メイフラワーとは「五月の花」のことだけれど、私は、それは「バラ」だと聞いたことがあった。
確かに、五月の日本の「バラ園」は盛況である。
今年は入梅が早かったけれど、例年なら、五月は新緑の季節であり、その中で咲き誇るのは、何といってもバラに勝るものはない。

ところが、欧米で「メイフラワー」といえば「サンザシ」だと物の本には書いてある。
サンザシ(山査子)もバラ科の植物で、花は一重でリンゴやナシの花に似る。
そして赤い実をつけ、その実は食べられ、たいていはドライフルーツにして菓子に利用されるそうだ。

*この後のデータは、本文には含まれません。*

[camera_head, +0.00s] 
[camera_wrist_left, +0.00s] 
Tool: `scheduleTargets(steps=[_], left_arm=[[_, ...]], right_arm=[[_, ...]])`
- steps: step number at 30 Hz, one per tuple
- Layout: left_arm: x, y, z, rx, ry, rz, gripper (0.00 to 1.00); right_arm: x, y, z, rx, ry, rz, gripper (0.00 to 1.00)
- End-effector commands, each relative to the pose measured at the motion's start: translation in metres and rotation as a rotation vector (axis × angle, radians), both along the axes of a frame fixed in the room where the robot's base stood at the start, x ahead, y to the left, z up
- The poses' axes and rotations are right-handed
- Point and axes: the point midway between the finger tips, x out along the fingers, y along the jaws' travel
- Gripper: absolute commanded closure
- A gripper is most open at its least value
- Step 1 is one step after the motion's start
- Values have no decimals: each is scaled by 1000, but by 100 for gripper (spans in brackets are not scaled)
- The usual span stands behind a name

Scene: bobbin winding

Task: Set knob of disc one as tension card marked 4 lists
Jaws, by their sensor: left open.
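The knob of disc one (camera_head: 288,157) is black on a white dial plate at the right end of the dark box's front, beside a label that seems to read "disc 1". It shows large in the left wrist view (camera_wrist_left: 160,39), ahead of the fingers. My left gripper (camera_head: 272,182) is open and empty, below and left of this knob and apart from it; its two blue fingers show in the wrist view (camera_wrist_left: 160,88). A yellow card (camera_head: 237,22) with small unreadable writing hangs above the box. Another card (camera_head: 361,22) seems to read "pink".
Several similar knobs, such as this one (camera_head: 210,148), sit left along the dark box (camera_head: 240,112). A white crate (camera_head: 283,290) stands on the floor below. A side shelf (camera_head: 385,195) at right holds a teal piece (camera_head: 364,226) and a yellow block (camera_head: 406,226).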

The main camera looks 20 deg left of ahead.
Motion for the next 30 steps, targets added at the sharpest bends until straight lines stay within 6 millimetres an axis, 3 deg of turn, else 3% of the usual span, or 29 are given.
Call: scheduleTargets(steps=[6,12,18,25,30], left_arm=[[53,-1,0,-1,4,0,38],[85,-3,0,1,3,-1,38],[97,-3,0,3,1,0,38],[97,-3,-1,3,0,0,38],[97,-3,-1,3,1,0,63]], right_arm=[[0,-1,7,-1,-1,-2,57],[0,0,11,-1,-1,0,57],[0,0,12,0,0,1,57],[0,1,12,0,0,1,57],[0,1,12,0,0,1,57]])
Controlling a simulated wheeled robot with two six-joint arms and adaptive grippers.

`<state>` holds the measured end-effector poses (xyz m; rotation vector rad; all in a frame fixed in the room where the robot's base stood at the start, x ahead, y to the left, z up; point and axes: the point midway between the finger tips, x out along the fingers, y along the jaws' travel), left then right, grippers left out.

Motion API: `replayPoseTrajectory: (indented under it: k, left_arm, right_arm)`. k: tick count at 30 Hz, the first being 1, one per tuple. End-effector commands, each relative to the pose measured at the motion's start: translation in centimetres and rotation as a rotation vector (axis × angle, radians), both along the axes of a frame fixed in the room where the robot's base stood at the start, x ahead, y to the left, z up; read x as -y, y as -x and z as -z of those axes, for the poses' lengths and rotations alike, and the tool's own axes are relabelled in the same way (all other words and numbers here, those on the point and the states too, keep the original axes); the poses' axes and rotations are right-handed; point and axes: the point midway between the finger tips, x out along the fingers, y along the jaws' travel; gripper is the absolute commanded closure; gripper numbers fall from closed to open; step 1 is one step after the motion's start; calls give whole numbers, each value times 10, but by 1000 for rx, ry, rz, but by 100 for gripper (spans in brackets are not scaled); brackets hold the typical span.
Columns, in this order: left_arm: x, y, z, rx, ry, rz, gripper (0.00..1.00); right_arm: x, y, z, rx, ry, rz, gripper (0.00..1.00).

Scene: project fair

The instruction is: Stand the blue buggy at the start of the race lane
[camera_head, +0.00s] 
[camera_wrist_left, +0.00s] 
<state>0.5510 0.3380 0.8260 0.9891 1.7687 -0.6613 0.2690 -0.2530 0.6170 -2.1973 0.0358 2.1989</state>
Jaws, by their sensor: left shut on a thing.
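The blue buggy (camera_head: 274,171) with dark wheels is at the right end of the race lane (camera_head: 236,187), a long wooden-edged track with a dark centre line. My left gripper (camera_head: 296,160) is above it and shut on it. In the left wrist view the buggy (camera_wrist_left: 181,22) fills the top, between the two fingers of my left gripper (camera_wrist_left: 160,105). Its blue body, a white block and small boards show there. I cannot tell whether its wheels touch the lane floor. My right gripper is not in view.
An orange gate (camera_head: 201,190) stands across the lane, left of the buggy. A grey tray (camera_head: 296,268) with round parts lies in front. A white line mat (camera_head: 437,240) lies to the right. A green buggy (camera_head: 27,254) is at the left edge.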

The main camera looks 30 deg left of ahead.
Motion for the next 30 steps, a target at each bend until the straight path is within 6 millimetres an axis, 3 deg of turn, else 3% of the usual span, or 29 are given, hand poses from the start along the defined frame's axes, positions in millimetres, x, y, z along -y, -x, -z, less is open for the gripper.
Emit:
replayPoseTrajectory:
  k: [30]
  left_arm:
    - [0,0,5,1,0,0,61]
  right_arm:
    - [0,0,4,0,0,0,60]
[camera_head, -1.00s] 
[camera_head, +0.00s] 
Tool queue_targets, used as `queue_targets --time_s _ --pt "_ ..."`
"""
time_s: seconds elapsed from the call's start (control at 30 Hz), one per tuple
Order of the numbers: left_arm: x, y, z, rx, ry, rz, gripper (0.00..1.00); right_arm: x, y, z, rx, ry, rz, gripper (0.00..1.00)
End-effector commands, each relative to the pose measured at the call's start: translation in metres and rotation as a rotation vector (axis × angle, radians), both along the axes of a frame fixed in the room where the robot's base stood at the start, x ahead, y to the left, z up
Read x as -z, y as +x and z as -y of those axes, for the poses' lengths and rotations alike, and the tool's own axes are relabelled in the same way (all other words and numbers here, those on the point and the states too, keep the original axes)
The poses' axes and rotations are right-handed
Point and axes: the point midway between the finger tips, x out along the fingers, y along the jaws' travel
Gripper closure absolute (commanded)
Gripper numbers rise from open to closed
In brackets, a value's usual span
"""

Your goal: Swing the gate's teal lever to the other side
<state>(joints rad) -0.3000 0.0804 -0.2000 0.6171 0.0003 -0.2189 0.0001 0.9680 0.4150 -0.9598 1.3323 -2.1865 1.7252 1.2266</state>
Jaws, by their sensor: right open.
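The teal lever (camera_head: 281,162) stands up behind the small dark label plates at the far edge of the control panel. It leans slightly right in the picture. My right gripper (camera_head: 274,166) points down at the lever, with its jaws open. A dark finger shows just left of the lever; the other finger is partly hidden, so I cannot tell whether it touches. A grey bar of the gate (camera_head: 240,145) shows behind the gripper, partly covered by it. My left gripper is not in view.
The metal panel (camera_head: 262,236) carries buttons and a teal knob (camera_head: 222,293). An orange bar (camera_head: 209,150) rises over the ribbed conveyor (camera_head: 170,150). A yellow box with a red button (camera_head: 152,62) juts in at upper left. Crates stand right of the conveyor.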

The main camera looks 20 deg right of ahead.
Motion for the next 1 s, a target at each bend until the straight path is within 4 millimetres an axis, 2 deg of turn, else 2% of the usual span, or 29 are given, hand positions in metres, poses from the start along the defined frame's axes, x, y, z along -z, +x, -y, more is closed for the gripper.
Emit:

イギリスでは「五月祭」を祝う時、「メイポール」というサンザシの花で飾ったタワーをたててその周りで踊るらしい(メーデーの起源、メイポールダンス)。
一説に、サンザシの花の強い香りが、邪気を払うからだという。

だからメイフラワーがバラであっても何ら不思議ではないのである。


rose1
rose2
rose3
私が活けたバラを撮ってみた。
可憐でもあり、豪奢でもある。
花の女王と言っても言い過ぎではないと思う。
古来、バラに魅せられた人は数知れず、今でも品種改良にいそしむ栽培家は多い。
そして、公園や植物園で「バラ園(Rose garden)」のないところはないだろう。

もう一つ、この頃にけなげに咲く「ベニバナ(紅花)」がある。

ベニバナ1
ベニバナ2
アザミに似た黄色から朱色の花を咲かせる、キク科の栽培植物である。
このように切り花としての利用もされるが、染料の紅や油を採取するために栽培される。
つぼみや葉の縁(ふち)に小さなとげを持ち、触れると痛い。
染料を得るには花を摘む必要があるが、かつては東北の農家の少女たちの仕事だった。
ベニバナの紅色は、その少女たちがとげで流した血の色だと言い伝えられてきた。
『源氏物語』に出てくる、器量の悪い女「末摘花(すえつむはな)」とは「ベニバナ」を指す。

ベニバナも私の好きな花であるから、花屋で見かけると買って活けるのだった。

まゆはきを俤(おもかげ)にして紅粉(べに)の花 (芭蕉)
『おくのほそ道』の尾花沢で詠まれた句。「まゆはき」とは「眉刷毛」のことで女性の化粧に用いる道具のこと。

竹里館での、引きこもり暮らしも、なかなか良いものだ。
世間ではどうなっているのだろう?私の耳にはもう届かない。